* START *

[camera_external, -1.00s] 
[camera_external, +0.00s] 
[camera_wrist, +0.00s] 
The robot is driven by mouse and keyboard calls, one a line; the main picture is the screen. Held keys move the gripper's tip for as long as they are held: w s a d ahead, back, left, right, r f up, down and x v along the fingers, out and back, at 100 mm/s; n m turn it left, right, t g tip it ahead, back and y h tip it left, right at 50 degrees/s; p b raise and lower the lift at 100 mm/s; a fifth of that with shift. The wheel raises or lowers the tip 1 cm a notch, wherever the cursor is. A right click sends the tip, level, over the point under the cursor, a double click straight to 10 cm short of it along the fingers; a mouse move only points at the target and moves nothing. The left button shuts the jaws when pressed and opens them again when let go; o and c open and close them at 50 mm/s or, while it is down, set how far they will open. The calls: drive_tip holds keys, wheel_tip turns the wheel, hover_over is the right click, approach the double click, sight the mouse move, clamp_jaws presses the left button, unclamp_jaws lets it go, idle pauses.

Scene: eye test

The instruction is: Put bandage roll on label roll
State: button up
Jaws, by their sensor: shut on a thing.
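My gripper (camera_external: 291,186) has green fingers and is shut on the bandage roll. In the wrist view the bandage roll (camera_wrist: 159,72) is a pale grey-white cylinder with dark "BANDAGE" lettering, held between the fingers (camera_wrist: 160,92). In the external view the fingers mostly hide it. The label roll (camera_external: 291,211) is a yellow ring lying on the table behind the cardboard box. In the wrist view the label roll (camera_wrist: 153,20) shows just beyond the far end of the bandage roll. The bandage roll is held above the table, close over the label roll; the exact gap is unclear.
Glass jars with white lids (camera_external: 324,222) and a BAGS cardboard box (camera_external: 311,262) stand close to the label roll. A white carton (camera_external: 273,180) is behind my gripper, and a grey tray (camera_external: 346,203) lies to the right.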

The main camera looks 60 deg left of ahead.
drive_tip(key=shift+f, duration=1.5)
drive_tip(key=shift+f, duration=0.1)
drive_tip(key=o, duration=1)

* END *

Set out the complete listing exactly as shown.

> Exercise answer:
[camera_external, -1.00s] 
[camera_external, +0.00s] 
[camera_wrist, +0.00s] 
The robot is driven by mouse and keyboard calls, one a line; the main picture is the screen. Held keys move the gripper's tip for as long as they are held: w s a d ahead, back, left, right, r f up, down and x v along the fingers, out and back, at 100 mm/s; n m turn it left, right, t g tip it ahead, back and y h tip it left, right at 50 degrees/s; p b raise and lower the lift at 100 mm/s; a fifth of that with shift. The wheel raises or lowers the tip 1 cm a notch, wherever the cursor is. A right click sends the tip, level, over the point under the cursor, a double click straight to 10 cm short of it along the fingers; a mouse move only points at the target and moves nothing. The left button shuts the jaws when pressed and opens them again when let go; o and c open and close them at 50 mm/s or, while it is down, set how far they will open. The calls: drive_tip holds keys, wheel_tip turns the wheel, hover_over is the right click, approach the double click, sight the mouse move, clamp_jaws presses the left button, unclamp_jaws lets it go, idle pauses.

Scene: eye test

The instruction is: Put bandage roll on label roll
State: button up
Jaws, by their sensor: shut on a thing.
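My gripper (camera_external: 291,186) has green fingers and is shut on the bandage roll. In the wrist view the bandage roll (camera_wrist: 159,72) is a pale grey-white cylinder with dark "BANDAGE" lettering, held between the fingers (camera_wrist: 160,92). In the external view the fingers mostly hide it. The label roll (camera_external: 291,211) is a yellow ring lying on the table behind the cardboard box. In the wrist view the label roll (camera_wrist: 153,20) shows just beyond the far end of the bandage roll. The bandage roll is held above the table, close over the label roll; the exact gap is unclear.
Glass jars with white lids (camera_external: 324,222) and a BAGS cardboard box (camera_external: 311,262) stand close to the label roll. A white carton (camera_external: 273,180) is behind my gripper, and a grey tray (camera_external: 346,203) lies to the right.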

The main camera looks 60 deg left of ahead.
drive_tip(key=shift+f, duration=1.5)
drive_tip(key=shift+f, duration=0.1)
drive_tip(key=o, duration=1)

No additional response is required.